What you should do: Check each line of the listing for the string "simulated", then state how many lines have it. Only the number is wanted.

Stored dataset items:
******************************
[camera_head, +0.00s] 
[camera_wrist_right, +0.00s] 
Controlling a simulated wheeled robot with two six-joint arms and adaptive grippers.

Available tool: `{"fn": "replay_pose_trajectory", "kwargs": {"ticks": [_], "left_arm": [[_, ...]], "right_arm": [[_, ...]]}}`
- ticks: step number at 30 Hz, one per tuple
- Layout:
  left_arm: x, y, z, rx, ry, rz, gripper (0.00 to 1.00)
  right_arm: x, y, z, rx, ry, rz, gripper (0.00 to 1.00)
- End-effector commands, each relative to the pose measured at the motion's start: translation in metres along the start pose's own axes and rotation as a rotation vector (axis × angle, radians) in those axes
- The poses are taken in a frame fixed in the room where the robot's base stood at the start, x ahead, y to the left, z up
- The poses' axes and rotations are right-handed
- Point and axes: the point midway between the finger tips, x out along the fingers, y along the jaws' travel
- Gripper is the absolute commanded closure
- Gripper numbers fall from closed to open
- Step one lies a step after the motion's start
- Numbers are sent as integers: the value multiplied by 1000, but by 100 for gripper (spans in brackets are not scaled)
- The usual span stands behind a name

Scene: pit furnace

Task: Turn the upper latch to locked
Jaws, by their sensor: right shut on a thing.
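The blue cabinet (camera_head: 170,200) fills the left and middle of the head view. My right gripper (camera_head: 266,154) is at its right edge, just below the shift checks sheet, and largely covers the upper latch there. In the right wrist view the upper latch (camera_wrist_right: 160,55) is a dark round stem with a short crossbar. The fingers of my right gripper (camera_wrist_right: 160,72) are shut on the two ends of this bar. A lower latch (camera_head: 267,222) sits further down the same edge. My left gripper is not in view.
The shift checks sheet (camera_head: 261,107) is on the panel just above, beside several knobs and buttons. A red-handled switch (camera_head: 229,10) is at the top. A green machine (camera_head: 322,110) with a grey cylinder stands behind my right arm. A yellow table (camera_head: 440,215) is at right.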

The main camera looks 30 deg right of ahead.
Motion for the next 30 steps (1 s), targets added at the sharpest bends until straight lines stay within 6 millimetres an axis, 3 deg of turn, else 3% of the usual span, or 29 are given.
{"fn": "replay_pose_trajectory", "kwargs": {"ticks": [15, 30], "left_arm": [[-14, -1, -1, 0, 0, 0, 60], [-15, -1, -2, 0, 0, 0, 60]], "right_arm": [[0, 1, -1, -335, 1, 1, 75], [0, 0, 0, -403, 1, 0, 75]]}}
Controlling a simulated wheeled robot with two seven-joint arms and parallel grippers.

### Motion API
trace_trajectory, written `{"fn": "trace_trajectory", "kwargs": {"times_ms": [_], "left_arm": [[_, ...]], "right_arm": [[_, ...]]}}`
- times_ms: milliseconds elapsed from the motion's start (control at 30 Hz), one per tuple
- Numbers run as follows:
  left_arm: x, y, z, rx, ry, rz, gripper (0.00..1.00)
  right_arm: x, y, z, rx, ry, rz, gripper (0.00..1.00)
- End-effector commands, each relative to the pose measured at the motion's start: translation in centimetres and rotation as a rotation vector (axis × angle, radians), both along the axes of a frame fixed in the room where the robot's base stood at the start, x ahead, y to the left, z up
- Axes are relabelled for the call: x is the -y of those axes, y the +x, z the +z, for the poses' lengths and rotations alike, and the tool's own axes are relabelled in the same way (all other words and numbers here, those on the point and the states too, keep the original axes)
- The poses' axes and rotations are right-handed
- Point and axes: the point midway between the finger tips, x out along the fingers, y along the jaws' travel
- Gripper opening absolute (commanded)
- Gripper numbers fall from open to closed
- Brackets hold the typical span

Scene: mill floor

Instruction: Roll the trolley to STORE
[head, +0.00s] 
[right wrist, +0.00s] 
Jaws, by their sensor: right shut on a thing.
******************************
Full output: 2